1. Accounting Changes — Asset Retirement Obligations

      NSP-Wisconsin adopted Statement of Financial Accounting Standard (SFAS) No. 143 — “Accounting for Asset Retirement Obligations” (SFAS No. 143) effective Jan. 1, 2003. As required by SFAS No. 143, future plant decommissioning obligations were recorded as a liability at fair value as of Jan. 1, 2003, with a corresponding increase to the carrying values of the related long-lived assets. This liability will be increased over time by applying the interest method of accretion to the liability, and the capitalized costs will be depreciated over the useful life of the related long-lived assets. The adoption of the statement had no income statement impact, as the cumulative effect adjustments required under SFAS No. 143 have been deferred through the establishment of a regulatory asset pursuant to SFAS No. 71 — “Accounting for the Effects of Certain Types of Regulation.”

      The adoption of SFAS No. 143 in 2003 affects accrued plant removal costs for other generation, transmission and distribution facilities for NSP-Wisconsin. Although SFAS No. 143 does not recognize the future accrual of removal costs as a Generally Accepted Accounting Principles liability, long-standing ratemaking practices approved by applicable state and federal regulatory commissions have allowed provisions for such costs in historical depreciation rates. These removal costs have accumulated over a number of years based on varying rates as authorized by the appropriate regulatory entities. Given the long periods over which the amounts were accrued and the changing of rates through time, NSP-Wisconsin has estimated the amount of removal costs accumulated through historic depreciation expense based on current factors used in the existing depreciation rates. Accordingly, the estimated amounts of future removal costs, which are considered regulatory liabilities under SFAS No. 71 that are accrued in accumulated depreciation, are as follows at Jan. 1, 2003:

         
(Millions of dollars)

NSP-Wisconsin
  $ 70  
 
2. Special Charges

      Utility Restaffing (2002) — During the fourth quarter of 2001, Xcel Energy recorded an estimated liability for expected staff consolidation costs for an estimated 500 employees in several utility operating and corporate support areas of Xcel Energy.

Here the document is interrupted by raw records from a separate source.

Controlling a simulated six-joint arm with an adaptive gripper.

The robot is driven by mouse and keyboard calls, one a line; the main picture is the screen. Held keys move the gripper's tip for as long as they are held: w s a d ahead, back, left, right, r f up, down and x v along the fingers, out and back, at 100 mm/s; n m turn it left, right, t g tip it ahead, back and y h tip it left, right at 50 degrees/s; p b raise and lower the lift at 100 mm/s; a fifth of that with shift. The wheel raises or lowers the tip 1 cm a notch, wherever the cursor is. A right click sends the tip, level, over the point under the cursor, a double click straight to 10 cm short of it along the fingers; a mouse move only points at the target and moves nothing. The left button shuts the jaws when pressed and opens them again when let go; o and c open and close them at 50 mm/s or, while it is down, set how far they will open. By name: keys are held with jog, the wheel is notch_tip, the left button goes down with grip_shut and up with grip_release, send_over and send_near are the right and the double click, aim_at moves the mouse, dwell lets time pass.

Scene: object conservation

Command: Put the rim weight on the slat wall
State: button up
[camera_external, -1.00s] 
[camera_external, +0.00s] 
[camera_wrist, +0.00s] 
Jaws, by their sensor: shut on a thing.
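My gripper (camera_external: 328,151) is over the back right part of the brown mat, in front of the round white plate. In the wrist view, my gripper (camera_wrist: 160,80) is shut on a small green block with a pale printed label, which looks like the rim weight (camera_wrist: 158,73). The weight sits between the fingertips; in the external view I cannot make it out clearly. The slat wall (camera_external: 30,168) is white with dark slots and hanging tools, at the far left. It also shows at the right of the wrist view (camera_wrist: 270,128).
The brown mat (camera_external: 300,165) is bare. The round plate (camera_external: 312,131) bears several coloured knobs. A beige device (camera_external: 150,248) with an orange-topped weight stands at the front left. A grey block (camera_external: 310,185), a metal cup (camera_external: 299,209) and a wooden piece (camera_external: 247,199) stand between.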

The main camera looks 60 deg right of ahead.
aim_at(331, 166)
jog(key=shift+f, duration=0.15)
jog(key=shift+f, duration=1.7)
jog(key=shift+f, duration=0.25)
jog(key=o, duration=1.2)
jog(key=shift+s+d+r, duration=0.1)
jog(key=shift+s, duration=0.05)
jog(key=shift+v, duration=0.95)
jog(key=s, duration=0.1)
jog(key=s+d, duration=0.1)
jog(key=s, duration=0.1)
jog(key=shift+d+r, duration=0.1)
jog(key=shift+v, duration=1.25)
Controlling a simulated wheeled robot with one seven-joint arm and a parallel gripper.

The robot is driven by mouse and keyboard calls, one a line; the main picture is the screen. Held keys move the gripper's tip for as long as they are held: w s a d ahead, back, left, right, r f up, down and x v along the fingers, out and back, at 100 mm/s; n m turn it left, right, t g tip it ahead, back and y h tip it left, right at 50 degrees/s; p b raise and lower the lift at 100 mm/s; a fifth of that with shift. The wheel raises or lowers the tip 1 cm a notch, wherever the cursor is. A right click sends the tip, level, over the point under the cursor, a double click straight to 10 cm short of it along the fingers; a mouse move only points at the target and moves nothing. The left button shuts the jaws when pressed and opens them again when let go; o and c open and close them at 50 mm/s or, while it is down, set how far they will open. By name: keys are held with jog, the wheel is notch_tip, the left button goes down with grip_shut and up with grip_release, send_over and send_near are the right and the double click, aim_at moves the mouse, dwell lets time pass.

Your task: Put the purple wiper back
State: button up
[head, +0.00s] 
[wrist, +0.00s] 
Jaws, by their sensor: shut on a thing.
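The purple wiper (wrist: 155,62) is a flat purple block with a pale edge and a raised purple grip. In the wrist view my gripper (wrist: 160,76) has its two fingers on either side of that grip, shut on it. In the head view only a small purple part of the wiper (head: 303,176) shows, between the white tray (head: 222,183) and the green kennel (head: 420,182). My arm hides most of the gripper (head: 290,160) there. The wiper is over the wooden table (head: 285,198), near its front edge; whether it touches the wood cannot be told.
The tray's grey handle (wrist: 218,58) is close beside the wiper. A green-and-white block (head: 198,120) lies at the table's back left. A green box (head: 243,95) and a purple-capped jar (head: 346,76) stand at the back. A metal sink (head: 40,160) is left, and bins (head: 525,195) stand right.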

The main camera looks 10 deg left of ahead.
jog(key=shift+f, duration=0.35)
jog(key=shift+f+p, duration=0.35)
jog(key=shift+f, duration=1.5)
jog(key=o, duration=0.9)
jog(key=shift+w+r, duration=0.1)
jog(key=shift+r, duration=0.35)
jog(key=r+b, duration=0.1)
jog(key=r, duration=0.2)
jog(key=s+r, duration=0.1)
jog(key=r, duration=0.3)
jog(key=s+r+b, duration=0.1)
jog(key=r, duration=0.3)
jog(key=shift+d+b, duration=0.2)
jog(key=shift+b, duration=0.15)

In the first quarter of 2002, the identification of affected employees was completed and additional pretax special charges of $9 million were expensed for the final costs of the utility-related staff consolidations. Approximately $6 million of these restaffing costs were allocated to the utility subsidiaries, including NSP-Wisconsin. All 564 of accrued staff terminations occurred in 2002 and as of Sept. 30, 2003, all severance payments have been made.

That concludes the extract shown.